İran uzmanı Saheb Sadeghi, Suriye'de Rusya'nın yanında olan İran'ın Moskova gibi ortak düşman IŞİD'i yok etmeyi hedeflediğini belirtiyor. Sadeghi, uzun vadede İran ve Rusya'nın farklı çıkarları olduğunu kaydediyor. Tahran'ın Suriye politikasına yalnızca mezhep boyutu açısından bakılmasının yeterli olmayacağını kaydediyor. Saheb Sadeghi şöyle devam ediyor: "Suriye'de iş başındaki yönetimin İsrail karşıtı özelliğe sahip olması ve Tahran ile Lübnan Hizbullah'ı arasında köprü işlevi görmesi İran açısından önem taşıyor. Rusya buna sıcak bakmıyor. Üstelik Moskova, İsrail'le yakın temas halinde. Her iki taraf da gerginliklerden kaçınıyor." Rusya, nükleer anlaşma sonrası İran'ın Batı ile yakınlaşmasının artmasından kaygı duyuyor. Bu durumda Rusya bölgede bir partnerinden daha olacak. İran'ın yeniden izole olma riski
İran, Rusya ile olduğu kadar ABD ve Batılı ülkelerle de IŞİD, El Kaide ve diğer örgütler gibi Sünni aşırılığının imhası konusunda ortak çıkara sahip. Ancak İsrail'i hedef alan politikası İran'ı izole ediyor. Uzun vadede İran bir tercih yapmak zorunda kalacak. Rusya ve ABD ile iyi ilişkiler ile İsrail'e düşmanlık arasında bir seçeneğe gidecek. İkisi birden olmuyor. Bir başka deyişle İsrail'e düşmanlık devam ederse uzun vadede İran dış politikada yeniden izole olacak.
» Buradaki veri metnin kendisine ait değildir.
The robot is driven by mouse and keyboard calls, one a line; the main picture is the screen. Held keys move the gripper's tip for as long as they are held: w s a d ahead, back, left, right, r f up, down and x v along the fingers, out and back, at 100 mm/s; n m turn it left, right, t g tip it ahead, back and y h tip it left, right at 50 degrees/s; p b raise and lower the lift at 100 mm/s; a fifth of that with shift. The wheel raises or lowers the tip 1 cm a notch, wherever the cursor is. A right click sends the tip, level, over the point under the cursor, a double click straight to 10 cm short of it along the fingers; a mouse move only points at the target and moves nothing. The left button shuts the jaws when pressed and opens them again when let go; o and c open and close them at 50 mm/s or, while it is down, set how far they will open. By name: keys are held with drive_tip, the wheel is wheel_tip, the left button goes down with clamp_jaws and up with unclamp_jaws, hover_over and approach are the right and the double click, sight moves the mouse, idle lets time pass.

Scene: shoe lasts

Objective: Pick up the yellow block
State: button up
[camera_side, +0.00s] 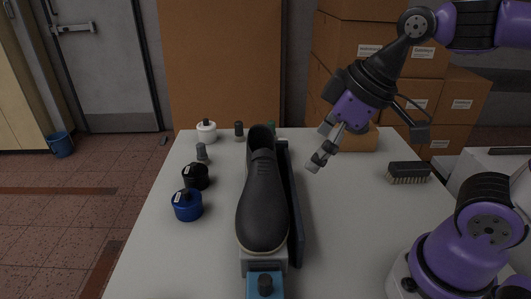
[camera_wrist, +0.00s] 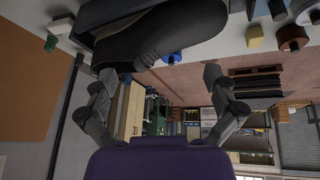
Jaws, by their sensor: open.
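My gripper hangs above the table, right of the black shoe (camera_side: 263,200), tilted down to the left. Its fingers are apart with nothing between them. In the upside-down wrist view my gripper (camera_wrist: 160,77) is spread wide, with the dark shoe (camera_wrist: 160,35) beyond it. A small pale yellowish piece (camera_wrist: 255,37) shows there at upper right; I cannot tell whether it is the same block.
The shoe sits on a stand mid-table, beside a dark upright panel (camera_side: 293,205). Blue (camera_side: 187,206), black (camera_side: 195,177) and white (camera_side: 206,133) jars stand to its left. A brush (camera_side: 408,172) lies at right. The table between shoe and brush is mostly clear.

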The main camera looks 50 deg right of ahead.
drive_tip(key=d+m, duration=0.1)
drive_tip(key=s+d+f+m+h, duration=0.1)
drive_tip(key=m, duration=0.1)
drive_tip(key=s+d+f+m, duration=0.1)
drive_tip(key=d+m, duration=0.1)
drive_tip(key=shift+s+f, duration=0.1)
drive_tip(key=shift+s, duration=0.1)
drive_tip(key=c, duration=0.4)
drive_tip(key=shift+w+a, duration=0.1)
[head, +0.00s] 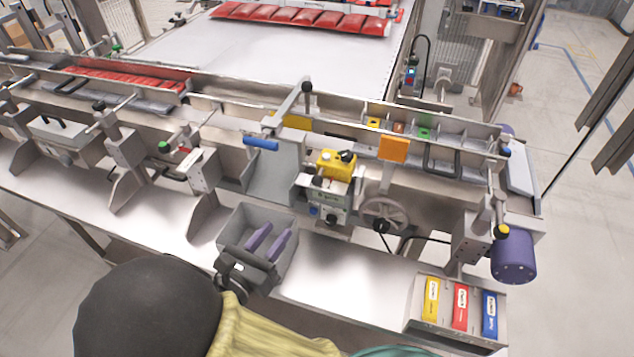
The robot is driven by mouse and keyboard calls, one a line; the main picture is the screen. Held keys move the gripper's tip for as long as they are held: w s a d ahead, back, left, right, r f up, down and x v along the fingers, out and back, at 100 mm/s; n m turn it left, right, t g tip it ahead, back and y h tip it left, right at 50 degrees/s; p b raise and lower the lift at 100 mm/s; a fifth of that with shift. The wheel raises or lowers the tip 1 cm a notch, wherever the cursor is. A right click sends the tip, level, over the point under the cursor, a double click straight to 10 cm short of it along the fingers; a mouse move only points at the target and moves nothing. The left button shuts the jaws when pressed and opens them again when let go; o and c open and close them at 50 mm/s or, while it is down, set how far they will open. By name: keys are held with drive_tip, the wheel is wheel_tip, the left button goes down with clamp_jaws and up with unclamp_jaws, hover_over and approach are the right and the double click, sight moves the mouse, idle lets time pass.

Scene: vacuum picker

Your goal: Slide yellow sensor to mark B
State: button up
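A yellow sensor block (338,165) with dark knobs on top sits above a pale control box at the front of the conveyor line, right of centre. Small yellow (373,122), orange (399,128) and green (424,134) patches lie along the rail behind it. No letter is legible, so I cannot tell which one, if any, is mark B. My gripper (269,243) is at lower centre, left of and nearer than the sensor. Its two purple fingers are apart with nothing visible between them. They are over or inside a grey bin; I cannot tell which.
The grey bin (286,218) stands on the pale bench. A handwheel (385,213) and orange plate (393,149) are right of the sensor. A blue-handled lever (261,144) is to its left. A tray (498,318) holds yellow, red and blue packs. A purple motor (514,257) stands at right.

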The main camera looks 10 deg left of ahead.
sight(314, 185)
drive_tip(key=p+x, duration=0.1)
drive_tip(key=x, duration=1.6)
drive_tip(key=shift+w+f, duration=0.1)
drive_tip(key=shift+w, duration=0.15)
Ruhani, İtalya'da uluslararası kamuoyunun güveni kazanmak istiyor. İran'ın bundan sonra atacağı adımlar bu güveni elde edip edemeyeceğini ortaya koyacak. İran'ın tutumu Batı açısından da büyük önem taşıyor. Batı'nın bölgenin sorunlarını yalnızca İran'ın işbirliğiyle çözebileceği gerçeği giderek daha da belirgin hale geliyor.